Copy out each line of the listing that has the word "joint" in it.

● ● ●

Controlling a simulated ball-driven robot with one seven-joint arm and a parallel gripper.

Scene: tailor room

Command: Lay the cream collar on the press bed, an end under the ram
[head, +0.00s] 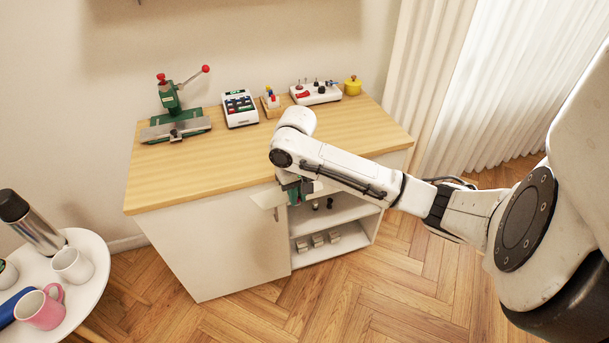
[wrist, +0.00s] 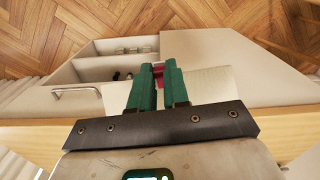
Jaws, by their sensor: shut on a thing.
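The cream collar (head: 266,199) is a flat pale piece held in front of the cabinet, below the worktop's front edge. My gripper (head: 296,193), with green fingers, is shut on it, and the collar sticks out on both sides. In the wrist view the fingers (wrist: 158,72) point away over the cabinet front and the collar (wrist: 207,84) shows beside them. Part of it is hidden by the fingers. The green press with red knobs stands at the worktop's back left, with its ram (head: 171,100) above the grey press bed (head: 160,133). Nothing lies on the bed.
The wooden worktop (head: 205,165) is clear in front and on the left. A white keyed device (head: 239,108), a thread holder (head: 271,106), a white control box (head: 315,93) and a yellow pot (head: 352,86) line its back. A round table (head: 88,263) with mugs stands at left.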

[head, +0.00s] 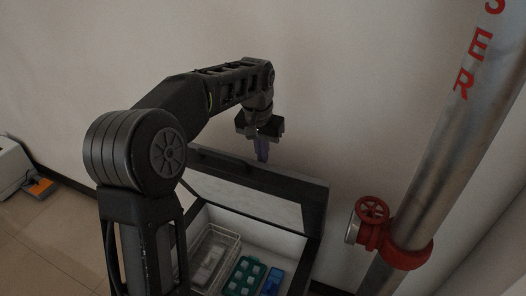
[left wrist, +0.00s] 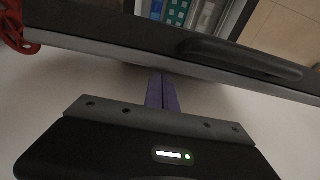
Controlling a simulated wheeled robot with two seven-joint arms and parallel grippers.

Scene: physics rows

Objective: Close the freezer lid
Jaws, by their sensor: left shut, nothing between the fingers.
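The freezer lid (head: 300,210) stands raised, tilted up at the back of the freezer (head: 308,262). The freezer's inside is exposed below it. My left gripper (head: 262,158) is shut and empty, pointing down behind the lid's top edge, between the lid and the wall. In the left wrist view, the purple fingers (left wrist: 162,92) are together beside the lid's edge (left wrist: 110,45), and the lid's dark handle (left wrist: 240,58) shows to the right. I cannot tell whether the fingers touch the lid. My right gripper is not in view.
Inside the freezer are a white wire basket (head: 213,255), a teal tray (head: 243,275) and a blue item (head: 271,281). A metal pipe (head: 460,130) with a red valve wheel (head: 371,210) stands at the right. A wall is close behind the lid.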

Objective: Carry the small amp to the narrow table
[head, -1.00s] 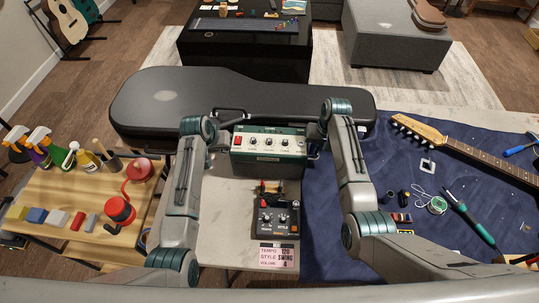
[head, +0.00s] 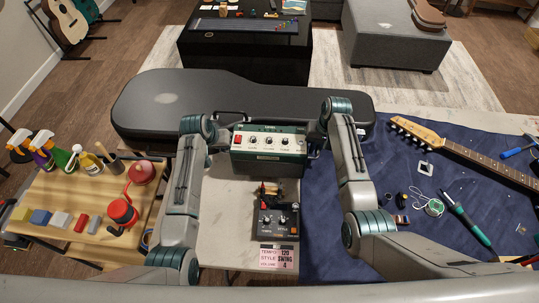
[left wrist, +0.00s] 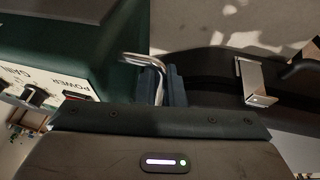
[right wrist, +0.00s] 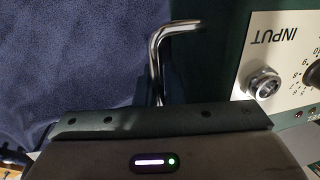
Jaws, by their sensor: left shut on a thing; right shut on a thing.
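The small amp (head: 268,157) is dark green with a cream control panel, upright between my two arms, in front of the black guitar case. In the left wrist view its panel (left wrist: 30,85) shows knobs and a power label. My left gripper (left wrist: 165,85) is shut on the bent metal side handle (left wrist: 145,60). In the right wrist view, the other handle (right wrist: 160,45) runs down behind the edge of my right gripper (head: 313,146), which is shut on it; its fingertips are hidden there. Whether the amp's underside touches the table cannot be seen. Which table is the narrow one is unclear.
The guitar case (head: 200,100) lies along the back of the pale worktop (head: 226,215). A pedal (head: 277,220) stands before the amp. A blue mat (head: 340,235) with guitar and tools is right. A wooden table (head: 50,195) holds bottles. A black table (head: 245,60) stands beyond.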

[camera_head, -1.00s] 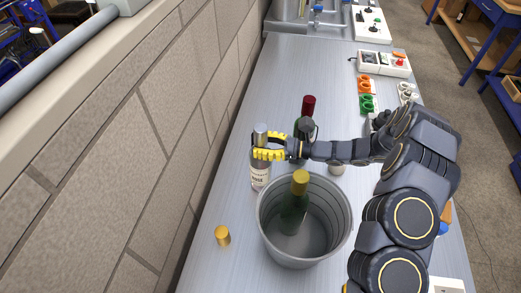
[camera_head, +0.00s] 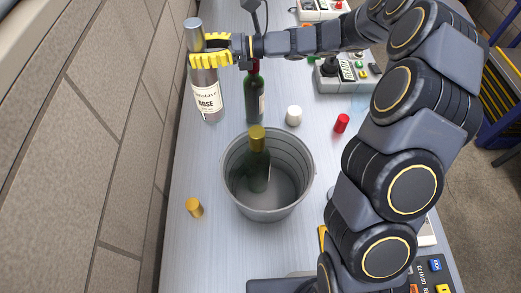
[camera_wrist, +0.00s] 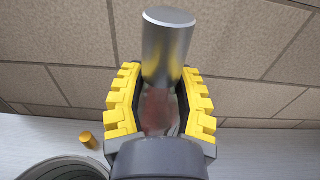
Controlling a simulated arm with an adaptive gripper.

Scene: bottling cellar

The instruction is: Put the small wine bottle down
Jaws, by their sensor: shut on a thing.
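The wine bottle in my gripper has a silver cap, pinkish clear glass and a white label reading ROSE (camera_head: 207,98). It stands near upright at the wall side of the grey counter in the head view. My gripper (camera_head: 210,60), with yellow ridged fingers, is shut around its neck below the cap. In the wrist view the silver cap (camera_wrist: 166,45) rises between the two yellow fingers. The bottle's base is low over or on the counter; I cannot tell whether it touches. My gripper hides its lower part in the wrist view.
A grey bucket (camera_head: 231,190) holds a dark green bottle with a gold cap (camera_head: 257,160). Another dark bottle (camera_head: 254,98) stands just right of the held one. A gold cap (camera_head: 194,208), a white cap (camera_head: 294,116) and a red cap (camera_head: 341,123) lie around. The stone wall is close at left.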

● ● ●

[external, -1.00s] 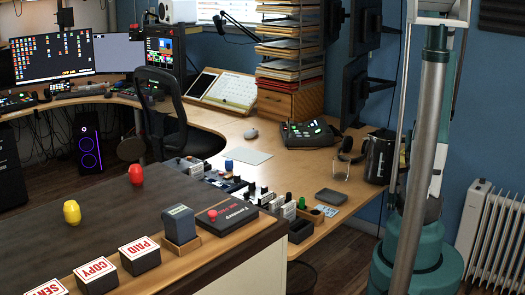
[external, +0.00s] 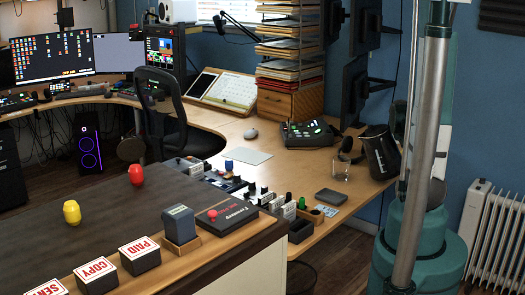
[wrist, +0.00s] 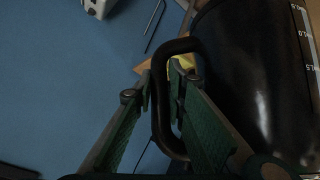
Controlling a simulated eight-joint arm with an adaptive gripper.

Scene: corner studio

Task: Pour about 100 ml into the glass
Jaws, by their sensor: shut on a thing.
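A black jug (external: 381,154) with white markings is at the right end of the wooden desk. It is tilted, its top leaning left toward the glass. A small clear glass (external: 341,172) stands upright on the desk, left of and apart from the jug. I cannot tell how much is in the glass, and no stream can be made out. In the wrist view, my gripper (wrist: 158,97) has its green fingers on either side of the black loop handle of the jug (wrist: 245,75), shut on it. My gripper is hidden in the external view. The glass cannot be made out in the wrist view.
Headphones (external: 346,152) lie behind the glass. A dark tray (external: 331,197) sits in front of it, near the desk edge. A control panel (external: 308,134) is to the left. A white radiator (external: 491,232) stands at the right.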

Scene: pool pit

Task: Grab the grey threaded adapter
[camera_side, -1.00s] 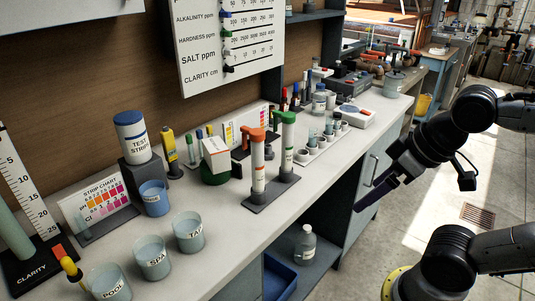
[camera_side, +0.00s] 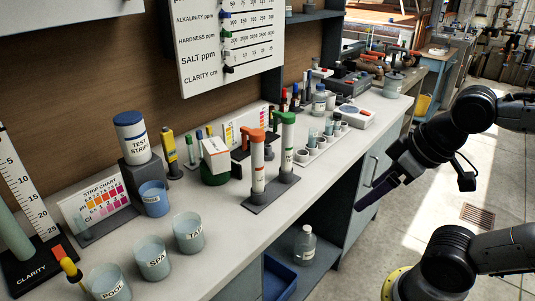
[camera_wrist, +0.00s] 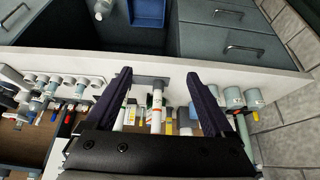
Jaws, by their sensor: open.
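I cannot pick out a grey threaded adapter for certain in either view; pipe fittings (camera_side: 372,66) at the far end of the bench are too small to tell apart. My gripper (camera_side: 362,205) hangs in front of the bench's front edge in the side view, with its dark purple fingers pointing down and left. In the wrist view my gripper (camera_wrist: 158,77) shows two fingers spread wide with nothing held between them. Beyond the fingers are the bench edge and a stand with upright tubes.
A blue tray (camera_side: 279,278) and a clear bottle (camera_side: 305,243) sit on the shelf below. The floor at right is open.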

● ● ●

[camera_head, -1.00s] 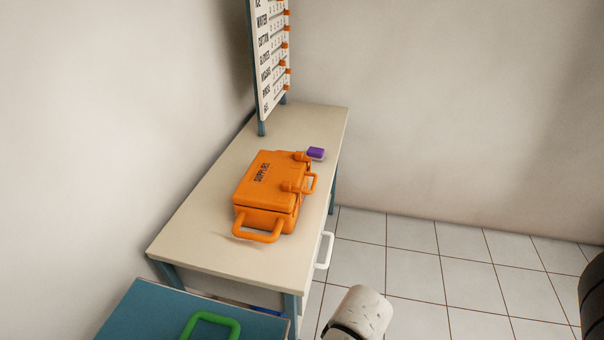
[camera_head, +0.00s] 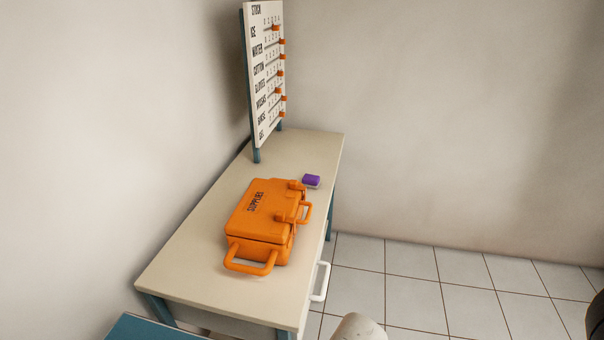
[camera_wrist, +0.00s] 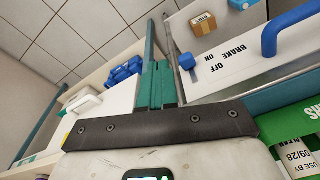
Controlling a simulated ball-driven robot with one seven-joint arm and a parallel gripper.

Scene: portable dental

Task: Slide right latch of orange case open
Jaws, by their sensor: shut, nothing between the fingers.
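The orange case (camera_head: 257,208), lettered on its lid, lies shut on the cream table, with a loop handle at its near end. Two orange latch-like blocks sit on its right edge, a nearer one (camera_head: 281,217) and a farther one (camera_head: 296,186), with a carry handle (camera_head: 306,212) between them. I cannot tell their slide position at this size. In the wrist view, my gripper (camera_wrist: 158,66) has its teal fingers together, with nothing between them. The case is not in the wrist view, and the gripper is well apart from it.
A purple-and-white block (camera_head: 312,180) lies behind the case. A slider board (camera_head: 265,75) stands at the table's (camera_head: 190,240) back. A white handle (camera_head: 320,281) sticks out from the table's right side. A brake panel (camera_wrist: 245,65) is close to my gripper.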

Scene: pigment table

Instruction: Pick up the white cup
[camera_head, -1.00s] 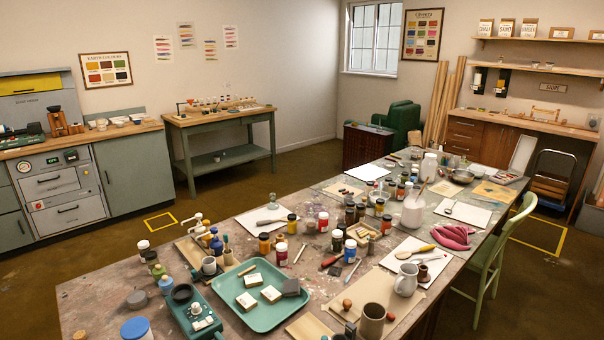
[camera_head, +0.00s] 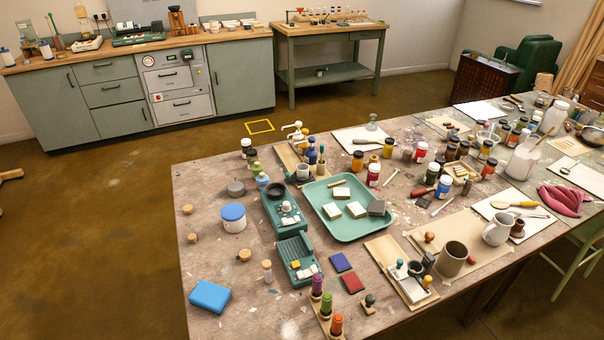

● ● ●

**Task result**.
Controlling a simulated ball-driven robot with one seven-joint arm and a parallel gripper.
Controlling a simulated wheeled robot with two seven-joint arms and parallel grippers.
Controlling a simulated eight-joint arm with an adaptive gripper.
Controlling a simulated ball-driven robot with one seven-joint arm and a parallel gripper.

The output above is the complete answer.